5 Steps to Become a Digital Law Firm (Part 1)

The term “Legal Tech” was widely unknown in Europe a year ago. This has changed significantly due to wave of Legal Tech related articles, conferences, blog and communities (like ELTA and LegalPioneer). By now, most lawyers and law firms will probably have heard of Legal Tech, and have started to realize that the legal industry is most likely not immune to digitalization and significant other changes in the next five to ten years. Indeed, there is little doubt that digital tools and technologies will profoundly affect and change the way business is being conducted in the legal industry.

This realization normally leads to next questions: How can we deploy Legal Tech? Which tools should we implement? What are the best tools on the market? I would, however, suggest that these questions are too short-sighted. Digitalization is not primarily about the question which tools to use, but a strategic framework on how to generate new business models and products through the use of data and technology. In this post, I will point out what it means to become “Legal Tech ready” and which steps should be followed by lawyers and law firms to re-think their businesses in the era of digitalization. This post will take a look at what digital business transformation or digitalization means and outline the journey that organizations must undertake to avoid digital disruption, to realize the benefits of digitalization, and to maximize value by using digital technologies and new business models. In short, this post aims to hash out a conceptual framework on how to become “Legal Tech ready”.

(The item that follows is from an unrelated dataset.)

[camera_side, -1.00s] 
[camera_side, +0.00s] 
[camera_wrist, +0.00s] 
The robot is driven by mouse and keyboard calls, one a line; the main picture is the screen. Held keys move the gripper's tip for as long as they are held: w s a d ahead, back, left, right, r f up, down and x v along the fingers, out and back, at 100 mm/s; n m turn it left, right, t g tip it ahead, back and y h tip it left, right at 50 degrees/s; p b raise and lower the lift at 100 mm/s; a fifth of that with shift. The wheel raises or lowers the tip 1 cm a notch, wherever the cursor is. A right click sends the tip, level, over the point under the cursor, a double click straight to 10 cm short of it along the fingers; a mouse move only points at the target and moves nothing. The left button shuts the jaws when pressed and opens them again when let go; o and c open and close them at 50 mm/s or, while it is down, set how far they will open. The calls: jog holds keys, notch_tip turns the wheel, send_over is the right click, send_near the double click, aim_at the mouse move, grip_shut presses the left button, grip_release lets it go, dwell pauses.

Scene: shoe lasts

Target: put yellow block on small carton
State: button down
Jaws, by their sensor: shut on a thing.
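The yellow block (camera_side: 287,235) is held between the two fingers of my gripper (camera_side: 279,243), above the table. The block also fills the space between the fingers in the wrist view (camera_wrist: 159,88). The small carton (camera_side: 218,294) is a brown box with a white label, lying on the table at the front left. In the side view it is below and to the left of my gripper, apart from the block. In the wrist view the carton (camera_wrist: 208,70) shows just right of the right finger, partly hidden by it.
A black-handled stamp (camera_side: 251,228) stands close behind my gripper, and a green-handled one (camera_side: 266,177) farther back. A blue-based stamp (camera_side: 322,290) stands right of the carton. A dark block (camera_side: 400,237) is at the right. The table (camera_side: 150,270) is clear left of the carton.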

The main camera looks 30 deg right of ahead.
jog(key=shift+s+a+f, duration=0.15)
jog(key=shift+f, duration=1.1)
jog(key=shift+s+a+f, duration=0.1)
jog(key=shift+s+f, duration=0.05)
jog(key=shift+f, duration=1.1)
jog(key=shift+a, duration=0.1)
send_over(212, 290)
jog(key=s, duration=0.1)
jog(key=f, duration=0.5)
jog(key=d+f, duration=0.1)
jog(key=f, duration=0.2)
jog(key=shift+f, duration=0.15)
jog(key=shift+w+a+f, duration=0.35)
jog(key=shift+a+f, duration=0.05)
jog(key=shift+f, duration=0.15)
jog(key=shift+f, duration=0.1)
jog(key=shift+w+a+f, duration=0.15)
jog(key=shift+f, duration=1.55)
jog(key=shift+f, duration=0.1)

Obviously, this post cannot cover all aspects of this change or transformation process; not even 10% of it. There is no easy manual, no one fits it all solution. To move a (legal) business from manual to digital is certainly not an easy task. It is not an endeavour achieved overnight. To the contrary, a digital transformation is a long, challenging process that requires, first of all, the willingness to change and then, secondly, to experiment and take action.

# First step: It’s not about tools, it’s about (change) process

According to Gartner’s IT Glossar digitalization can be defined as “the use of digital technologies to change a business model and provide new revenue and value-producing opportunities; it is the process of moving to a digital business.” Digitalization is fundamentally about change, namely organizational change. Digitalization is not primarily about the use of software, but rather the organizational change related to people, processes, strategies, structures, and competitive dynamics.

The study on “Digital Business Transformation” gives a striking example: “The importance of organizational change is well illustrated by Kodak’s fall from its position of market dominance, and its ultimate demise. It cannot be claimed that Kodak was not innovative. The world’s first digital camera was develop by the company in 1975 and it made major investments in digital capabilities throughout the 1980s and 1990s. Kodak failed primarily because it was not able to make the necessary adjustments to adapt to new markets and changing customer requirements. The company was encumbered by legacy infrastructure, people, and knowledge that became increasingly obsolete, and was not willing to make tough choices early enough to adapt to changing market demands. In other words, it failed to enact sufficient organizational change.

This example clearly shows that a clear change process is necessary to win the digitalization game. Therefore we need to understand what must be transformed and how to make the required changes. We need to have a strategic view on things, a roadmap, before jumping to conclusion, i.e. implementing a random assortment of software and digital tools. This strategic change process needs to start with the end in mind: How could and should a current business model be changed or adapted that is build on a foundation of digital technology?

# Second step: Create a vision – why is there a need to transform the current business (model)

There needs to be a clear understanding of why change is necessary. As Simon Sinek puts it: “Start with why“. Digitalization can be motivated by a number of factors. The impetus for change can stem from consumers who require better, faster and cheaper products and services. The impetus can also come from new competitors in- and outside the legal industry. The motivation for change may also originate from certain technologies or tools that are deployed by (existing and new) customers. However, this source of motivation normally only depicts a lack of strategic vision. The digital transformation process should be guided by intrinsic motivational factors and not by mere external ones.

To engage in a digital transformation process there needs to be a clear vision of why a stakeholder in the legal industry wants to be digitally transformed. Curiosity about new things is certainly helpful, but not sufficient to guide the transformation process.

These questions will help you sharpen your vision

  • What is our vision of our services in 5, 10, 20 years?
  • What added value to we create for our clients?
  • How do we want to win pitches in the future?
  • How can we differentiate ourselves from competitors?
  • What impact does the digitalization in our industries have on the legal industry?